- _GIVEN EXERCISE_:
Everything from the line containing "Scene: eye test" to the line containing "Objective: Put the", both lines included, must be copied exactly; nothing else should be.

(Records from a collection)
________________________________________
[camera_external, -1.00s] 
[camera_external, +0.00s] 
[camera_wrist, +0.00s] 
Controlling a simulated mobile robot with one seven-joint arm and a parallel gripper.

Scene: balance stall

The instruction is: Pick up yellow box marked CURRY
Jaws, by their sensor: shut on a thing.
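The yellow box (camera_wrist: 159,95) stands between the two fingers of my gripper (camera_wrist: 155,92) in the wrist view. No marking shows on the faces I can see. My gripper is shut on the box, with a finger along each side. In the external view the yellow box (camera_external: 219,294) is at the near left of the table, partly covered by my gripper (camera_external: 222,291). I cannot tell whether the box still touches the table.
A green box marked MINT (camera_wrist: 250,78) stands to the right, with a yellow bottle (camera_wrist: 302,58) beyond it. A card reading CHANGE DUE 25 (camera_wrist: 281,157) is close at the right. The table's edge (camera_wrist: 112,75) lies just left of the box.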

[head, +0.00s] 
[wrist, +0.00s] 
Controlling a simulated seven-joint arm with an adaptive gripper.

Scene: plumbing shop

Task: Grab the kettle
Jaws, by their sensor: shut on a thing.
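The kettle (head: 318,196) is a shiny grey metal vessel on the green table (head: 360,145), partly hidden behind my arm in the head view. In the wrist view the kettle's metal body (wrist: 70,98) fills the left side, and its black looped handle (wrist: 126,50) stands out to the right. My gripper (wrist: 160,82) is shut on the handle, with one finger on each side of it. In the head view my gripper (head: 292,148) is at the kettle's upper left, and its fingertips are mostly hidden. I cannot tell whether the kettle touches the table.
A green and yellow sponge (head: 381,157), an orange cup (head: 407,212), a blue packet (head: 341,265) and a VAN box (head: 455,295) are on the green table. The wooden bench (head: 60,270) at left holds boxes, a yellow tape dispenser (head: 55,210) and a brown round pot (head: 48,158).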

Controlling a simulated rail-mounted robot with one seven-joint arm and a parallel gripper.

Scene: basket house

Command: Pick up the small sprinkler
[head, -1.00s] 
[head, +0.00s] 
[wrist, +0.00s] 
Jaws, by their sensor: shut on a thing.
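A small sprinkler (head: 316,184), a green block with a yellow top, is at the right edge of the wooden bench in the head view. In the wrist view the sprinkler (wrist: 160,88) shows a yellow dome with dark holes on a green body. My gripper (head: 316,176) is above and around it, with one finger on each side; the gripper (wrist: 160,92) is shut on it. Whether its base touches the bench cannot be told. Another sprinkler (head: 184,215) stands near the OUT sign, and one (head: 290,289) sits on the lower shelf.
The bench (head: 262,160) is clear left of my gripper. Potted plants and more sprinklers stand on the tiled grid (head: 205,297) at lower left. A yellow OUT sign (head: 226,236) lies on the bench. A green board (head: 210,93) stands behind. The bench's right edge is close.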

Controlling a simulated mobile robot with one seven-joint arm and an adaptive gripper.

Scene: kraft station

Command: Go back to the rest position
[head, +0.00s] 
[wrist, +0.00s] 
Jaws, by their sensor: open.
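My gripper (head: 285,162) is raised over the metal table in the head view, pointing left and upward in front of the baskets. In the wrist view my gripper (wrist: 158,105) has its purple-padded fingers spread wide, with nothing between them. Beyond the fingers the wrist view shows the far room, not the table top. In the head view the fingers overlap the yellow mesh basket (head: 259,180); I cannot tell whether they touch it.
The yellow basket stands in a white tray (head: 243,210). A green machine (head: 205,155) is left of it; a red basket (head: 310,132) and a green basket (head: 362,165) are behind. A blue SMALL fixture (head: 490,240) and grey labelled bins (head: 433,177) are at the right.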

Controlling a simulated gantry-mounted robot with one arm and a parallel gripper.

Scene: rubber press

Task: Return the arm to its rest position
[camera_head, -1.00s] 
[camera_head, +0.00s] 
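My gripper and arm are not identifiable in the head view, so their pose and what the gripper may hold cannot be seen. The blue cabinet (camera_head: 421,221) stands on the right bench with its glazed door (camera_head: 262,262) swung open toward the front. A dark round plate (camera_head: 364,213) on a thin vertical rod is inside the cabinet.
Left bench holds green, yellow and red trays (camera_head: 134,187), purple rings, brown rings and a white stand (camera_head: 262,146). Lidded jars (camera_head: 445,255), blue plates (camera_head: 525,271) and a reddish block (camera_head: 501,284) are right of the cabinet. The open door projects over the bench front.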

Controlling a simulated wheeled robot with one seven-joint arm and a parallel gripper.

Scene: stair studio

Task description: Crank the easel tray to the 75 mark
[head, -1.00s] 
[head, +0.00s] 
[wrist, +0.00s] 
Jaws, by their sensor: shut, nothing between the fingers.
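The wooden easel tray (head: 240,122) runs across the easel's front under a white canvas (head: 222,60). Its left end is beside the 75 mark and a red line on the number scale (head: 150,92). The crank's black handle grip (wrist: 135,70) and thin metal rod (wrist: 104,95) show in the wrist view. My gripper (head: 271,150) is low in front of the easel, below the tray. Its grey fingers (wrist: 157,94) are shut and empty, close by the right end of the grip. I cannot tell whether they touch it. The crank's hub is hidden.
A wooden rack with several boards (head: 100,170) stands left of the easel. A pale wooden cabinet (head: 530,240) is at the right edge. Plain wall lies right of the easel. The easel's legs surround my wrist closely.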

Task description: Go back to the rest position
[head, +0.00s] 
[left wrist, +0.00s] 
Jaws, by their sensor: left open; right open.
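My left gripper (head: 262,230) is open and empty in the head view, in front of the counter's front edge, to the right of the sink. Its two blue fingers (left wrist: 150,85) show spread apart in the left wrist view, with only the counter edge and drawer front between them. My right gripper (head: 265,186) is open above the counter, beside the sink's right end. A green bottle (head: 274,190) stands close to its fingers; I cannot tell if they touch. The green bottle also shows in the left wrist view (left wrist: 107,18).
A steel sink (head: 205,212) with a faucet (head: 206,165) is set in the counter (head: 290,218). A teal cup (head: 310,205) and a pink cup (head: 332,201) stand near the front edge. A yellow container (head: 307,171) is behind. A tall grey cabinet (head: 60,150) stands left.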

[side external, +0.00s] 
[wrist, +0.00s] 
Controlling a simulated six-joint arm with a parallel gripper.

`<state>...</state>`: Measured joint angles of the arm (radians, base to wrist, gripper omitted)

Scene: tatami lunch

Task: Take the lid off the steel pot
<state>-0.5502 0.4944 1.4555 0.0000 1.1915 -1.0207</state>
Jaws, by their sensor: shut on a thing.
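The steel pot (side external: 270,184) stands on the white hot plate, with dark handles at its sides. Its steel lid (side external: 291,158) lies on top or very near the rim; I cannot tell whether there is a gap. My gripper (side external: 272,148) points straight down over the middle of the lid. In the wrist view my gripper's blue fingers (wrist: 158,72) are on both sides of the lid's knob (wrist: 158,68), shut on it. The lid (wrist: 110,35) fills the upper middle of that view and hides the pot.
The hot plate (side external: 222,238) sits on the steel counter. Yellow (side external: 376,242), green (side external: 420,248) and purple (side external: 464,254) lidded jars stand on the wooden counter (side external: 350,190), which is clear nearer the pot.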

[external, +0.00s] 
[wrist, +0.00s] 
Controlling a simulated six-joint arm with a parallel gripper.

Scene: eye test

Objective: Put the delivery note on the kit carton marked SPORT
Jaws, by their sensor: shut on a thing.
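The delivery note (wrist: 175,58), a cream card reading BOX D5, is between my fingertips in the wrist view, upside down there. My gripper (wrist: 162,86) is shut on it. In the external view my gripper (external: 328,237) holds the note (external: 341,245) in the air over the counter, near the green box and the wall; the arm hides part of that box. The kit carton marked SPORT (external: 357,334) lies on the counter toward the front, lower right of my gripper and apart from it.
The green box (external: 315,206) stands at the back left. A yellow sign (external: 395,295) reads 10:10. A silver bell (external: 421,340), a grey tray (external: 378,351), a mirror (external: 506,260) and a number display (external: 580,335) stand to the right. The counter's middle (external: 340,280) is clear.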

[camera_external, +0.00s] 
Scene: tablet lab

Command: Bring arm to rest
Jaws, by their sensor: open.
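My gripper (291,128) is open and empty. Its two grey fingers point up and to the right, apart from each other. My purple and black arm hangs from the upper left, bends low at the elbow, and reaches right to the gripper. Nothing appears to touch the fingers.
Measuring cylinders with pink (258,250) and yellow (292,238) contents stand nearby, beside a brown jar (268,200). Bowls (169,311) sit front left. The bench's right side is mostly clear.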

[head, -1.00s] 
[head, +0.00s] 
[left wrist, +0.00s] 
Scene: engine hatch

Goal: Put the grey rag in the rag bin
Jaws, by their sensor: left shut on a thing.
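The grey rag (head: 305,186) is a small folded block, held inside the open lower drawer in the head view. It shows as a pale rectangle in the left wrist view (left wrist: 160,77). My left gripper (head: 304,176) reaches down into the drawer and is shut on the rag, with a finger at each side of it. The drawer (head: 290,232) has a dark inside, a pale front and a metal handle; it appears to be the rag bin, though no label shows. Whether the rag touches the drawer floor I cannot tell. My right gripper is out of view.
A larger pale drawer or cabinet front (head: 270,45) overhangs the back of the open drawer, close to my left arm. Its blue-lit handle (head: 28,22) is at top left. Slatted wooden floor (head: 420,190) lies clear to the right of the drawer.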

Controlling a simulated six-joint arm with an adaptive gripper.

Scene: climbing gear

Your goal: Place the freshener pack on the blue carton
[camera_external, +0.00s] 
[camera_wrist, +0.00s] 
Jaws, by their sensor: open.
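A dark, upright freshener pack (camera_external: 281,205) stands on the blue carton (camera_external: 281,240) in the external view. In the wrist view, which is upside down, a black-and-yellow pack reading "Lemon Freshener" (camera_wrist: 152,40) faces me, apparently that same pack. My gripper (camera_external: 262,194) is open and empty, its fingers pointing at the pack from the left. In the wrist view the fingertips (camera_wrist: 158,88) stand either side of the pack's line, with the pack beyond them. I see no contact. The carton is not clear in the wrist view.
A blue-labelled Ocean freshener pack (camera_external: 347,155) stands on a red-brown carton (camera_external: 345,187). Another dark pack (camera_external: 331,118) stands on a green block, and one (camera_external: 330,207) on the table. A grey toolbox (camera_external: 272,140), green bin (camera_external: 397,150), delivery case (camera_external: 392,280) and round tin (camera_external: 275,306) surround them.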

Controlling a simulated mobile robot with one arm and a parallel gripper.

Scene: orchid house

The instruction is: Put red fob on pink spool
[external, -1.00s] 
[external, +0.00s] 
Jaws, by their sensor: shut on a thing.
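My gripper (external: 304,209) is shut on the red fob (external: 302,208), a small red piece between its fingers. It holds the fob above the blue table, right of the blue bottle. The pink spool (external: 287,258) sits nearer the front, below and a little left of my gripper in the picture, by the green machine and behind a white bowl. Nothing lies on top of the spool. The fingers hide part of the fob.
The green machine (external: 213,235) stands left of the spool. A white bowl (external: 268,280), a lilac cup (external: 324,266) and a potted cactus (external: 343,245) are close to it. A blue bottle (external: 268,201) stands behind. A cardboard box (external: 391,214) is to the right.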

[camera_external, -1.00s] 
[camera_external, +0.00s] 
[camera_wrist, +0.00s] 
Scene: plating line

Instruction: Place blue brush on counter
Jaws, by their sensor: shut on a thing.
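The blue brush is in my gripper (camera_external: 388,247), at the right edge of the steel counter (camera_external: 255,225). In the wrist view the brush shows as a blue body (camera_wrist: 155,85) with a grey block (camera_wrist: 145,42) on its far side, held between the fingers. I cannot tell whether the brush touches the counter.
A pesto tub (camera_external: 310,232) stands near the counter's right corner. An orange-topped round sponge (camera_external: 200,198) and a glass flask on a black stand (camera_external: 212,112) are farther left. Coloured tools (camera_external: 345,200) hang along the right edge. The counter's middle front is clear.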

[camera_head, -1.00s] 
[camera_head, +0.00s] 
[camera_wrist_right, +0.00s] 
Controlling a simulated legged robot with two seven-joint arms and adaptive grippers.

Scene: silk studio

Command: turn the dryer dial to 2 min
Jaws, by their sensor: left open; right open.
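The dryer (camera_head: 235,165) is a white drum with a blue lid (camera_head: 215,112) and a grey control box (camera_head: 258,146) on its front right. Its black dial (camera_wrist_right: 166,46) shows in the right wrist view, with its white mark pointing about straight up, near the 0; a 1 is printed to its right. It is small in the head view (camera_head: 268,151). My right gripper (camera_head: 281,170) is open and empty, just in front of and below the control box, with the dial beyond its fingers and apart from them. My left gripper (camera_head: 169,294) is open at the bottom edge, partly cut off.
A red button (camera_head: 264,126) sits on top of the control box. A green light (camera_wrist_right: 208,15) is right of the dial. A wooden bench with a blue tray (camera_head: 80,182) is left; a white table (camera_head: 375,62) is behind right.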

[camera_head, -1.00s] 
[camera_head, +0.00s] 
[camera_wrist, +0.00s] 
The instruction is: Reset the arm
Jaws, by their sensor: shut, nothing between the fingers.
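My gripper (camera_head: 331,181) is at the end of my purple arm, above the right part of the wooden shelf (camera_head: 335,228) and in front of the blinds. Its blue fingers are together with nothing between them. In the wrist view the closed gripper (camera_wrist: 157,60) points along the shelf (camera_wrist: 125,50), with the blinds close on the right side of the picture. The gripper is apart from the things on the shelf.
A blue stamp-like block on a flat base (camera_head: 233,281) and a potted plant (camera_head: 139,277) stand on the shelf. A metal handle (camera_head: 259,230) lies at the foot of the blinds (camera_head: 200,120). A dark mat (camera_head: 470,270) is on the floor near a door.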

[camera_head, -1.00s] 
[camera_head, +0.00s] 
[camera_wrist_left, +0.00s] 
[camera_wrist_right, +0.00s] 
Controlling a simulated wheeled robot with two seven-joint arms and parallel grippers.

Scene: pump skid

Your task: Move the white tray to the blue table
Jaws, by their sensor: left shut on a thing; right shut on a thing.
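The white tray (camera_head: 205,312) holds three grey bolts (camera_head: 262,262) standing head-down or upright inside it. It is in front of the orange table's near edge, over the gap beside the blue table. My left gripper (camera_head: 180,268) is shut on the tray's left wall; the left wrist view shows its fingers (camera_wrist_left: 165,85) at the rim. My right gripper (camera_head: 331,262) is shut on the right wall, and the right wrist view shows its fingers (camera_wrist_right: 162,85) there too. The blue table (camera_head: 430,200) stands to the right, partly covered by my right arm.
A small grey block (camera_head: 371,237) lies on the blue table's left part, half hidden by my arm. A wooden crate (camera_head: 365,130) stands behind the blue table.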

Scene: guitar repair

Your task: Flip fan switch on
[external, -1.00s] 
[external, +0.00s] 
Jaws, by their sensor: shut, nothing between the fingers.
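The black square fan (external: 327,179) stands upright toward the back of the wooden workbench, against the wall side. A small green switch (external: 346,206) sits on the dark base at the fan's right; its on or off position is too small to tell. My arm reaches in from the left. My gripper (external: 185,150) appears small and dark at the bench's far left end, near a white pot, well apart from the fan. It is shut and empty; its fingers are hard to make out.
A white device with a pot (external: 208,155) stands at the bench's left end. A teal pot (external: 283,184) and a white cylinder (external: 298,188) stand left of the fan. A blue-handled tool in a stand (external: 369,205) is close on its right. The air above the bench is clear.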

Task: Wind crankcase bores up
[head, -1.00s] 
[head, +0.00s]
________________________________________
- _EXERCISE ANSWER_:
Scene: eye test

Objective: Put the delivery note on the kit carton marked SPORT

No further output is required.